- _Your objective_
What is the number of lines in the data holding the word "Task"? Give that number by itself.

____

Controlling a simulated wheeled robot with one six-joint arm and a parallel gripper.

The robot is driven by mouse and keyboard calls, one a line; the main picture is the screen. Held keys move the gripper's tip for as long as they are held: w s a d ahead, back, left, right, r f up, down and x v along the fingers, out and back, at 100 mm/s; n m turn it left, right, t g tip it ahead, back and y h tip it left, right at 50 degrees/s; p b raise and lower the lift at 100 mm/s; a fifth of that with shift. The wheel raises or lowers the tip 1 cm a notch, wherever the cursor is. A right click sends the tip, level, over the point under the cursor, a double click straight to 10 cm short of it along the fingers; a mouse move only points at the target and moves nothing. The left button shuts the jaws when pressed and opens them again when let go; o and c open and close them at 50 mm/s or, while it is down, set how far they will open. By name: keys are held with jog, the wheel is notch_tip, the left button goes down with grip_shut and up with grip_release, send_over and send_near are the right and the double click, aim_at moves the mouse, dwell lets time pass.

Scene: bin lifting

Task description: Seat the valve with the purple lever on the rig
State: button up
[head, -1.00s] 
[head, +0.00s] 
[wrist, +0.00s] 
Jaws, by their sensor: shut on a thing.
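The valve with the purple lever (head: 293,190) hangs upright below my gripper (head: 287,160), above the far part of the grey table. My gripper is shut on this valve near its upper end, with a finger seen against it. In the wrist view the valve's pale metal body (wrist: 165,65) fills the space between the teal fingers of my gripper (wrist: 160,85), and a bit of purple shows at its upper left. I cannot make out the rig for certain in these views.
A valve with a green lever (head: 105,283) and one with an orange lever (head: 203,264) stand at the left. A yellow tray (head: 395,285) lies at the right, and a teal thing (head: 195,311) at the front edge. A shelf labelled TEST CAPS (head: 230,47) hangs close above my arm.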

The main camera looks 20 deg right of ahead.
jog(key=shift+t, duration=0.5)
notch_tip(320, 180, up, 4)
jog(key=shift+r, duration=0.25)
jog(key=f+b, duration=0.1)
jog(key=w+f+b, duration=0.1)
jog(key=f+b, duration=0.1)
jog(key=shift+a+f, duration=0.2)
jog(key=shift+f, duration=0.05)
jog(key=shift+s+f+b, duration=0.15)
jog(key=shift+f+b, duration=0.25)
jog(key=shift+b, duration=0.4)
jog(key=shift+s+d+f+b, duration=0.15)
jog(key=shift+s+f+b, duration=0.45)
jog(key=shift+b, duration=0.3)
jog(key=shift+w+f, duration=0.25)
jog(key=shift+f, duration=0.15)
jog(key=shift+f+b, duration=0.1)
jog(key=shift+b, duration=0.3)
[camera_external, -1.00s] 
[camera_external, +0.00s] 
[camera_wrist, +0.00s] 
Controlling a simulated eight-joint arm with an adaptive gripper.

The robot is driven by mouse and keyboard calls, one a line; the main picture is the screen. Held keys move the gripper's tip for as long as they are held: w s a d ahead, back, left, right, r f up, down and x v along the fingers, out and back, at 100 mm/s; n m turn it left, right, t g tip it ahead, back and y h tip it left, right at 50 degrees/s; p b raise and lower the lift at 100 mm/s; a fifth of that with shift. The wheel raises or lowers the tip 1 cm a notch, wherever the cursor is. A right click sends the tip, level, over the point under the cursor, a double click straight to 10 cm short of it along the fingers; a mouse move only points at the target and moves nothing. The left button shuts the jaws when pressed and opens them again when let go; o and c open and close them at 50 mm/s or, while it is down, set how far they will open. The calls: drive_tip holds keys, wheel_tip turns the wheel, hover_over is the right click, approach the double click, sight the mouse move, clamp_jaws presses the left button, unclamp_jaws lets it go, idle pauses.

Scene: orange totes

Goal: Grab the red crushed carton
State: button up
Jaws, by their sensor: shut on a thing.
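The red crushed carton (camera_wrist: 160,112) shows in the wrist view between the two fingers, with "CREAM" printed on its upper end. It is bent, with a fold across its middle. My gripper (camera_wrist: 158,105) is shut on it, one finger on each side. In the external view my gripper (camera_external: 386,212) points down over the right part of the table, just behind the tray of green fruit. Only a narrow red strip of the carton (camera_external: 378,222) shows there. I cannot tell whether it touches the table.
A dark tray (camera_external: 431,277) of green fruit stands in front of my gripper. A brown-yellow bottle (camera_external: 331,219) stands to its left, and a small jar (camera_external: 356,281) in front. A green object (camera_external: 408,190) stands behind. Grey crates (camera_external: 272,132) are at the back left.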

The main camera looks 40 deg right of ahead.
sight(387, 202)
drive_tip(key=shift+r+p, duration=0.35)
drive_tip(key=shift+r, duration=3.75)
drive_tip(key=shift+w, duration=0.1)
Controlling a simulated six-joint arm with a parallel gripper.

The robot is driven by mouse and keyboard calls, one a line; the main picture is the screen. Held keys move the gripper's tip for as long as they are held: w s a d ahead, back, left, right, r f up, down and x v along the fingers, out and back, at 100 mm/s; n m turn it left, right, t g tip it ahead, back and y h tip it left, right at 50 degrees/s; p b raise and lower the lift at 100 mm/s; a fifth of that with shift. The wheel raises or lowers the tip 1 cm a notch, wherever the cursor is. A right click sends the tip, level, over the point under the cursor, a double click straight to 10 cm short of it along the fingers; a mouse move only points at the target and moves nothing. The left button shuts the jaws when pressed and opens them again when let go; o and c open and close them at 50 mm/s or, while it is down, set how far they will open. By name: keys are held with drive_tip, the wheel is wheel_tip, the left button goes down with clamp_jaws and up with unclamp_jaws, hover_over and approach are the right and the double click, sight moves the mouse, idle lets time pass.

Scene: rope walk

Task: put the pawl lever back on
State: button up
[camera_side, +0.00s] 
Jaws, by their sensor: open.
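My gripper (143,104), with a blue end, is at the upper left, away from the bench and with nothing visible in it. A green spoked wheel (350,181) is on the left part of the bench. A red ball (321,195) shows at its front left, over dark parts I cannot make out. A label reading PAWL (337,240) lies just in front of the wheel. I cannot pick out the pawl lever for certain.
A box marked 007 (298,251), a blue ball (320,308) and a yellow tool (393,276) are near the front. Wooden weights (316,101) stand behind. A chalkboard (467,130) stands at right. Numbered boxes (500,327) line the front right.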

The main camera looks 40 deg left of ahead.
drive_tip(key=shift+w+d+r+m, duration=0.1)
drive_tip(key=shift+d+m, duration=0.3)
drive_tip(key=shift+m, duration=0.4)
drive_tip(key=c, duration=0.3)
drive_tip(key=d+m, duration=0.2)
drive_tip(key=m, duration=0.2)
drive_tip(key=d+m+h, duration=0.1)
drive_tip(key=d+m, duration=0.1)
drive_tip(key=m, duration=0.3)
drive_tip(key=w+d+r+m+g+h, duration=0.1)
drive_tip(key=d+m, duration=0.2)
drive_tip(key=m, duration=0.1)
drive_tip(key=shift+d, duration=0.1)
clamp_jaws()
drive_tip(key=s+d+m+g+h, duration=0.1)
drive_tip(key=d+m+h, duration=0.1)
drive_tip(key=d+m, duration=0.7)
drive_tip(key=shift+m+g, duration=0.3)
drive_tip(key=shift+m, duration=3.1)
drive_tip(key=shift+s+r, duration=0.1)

____

- _Solution_
2